As one might expect of a gigantic financial institution administered by the world’s un-elected bureaucrats, the GCF is rife with fraud and abuse. Which means that U.S. taxpayers are, for example, funding “climate resilient housing” that comes without walls, so that the fund can reduce the cost to build each house and get credit for building more of them.
If this is worth doing at all, it’s worth doing without throwing billions of dollars away.
If it’s worth doing at all, it’s worth doing together, rather than penalizing a few countries so that others can continue to move in the opposite direction.
If it’s worth doing at all, it’s worth doing without devastating our economy and our way of life.
If it’s worth doing at all, it’s worth doing in the most effective ways available.
If it’s worth doing at all, it’s worth doing in a way that will actually accomplish what it sets out to accomplish.
If it’s worth doing at all, it’s worth doing in pursuit of the right goals.

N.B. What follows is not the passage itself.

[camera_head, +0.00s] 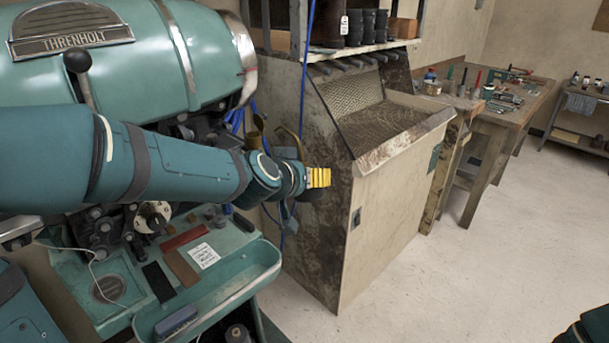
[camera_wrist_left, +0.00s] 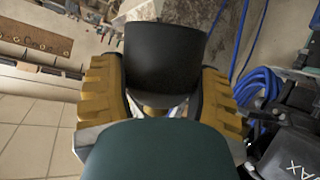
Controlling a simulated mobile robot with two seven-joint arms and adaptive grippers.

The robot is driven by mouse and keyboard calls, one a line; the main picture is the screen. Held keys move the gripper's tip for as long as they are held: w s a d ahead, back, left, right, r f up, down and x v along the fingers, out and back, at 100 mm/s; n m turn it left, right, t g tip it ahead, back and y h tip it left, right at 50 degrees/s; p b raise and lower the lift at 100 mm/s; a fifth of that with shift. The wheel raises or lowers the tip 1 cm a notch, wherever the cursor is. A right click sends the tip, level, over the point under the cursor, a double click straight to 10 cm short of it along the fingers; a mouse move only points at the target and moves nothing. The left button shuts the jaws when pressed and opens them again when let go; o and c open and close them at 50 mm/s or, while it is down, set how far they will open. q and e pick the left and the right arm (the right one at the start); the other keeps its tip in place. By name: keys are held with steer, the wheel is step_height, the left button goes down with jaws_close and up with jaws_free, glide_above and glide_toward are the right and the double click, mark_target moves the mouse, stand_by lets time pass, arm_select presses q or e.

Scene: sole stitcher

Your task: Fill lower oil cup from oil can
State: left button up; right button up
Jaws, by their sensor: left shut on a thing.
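My left arm crosses the head view from the left, in front of the green stitching machine (camera_head: 90,75). My left gripper (camera_head: 318,177) ends in yellow fingers to the right of the machine. In the left wrist view, the yellow fingers of this gripper (camera_wrist_left: 160,100) stand on both sides of a black, round-sided thing (camera_wrist_left: 163,60) and are shut on it. I cannot tell whether this is the oil can; no spout is clear. A dark green rounded surface fills the bottom of that view. The lower oil cup cannot be made out. My right gripper is not in view.
A worn beige cabinet (camera_head: 385,210) with a mesh-backed sloping top stands just beyond the left gripper. The machine's green tray (camera_head: 225,290) lies below the arm. Blue cables (camera_head: 303,70) hang behind. A workbench (camera_head: 500,115) with tools is at the right. The floor (camera_head: 460,280) is clear.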

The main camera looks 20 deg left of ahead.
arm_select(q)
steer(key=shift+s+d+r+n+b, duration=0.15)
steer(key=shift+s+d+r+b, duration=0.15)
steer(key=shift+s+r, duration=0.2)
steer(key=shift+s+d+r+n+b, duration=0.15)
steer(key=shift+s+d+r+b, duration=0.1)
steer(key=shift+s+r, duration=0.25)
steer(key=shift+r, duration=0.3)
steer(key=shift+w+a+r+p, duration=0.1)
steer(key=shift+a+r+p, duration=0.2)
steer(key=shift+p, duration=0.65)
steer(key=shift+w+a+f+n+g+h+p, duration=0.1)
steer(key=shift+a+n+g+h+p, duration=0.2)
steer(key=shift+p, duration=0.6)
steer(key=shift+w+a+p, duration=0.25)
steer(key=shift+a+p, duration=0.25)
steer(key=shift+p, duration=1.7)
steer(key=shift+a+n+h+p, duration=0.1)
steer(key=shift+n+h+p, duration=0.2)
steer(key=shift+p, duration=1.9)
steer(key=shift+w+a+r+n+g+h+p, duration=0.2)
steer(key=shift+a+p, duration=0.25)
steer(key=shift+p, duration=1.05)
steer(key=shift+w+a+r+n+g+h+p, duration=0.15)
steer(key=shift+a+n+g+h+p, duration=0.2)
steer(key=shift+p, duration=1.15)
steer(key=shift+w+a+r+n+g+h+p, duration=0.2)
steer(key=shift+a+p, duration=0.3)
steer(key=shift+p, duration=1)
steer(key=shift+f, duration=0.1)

And if it’s worth doing at all, it’s worth doing in a way that is legitimate, legal, and in accordance with this country’s Constitutionally-provided mechanism for engaging in global, multilateral, binding agreements, rather than via an executive going around the backs of the other co-equal branches of government in order to impose his will on them.
If it’s worth doing at all, it’s worth doing right. That’s not what the Paris Agreement does, and if we truly want to be leaders on climate change and the very real questions and issues that still surround it, we will lead other nations away from this farce into an agreement that is realistic, equitable, and can be taken seriously.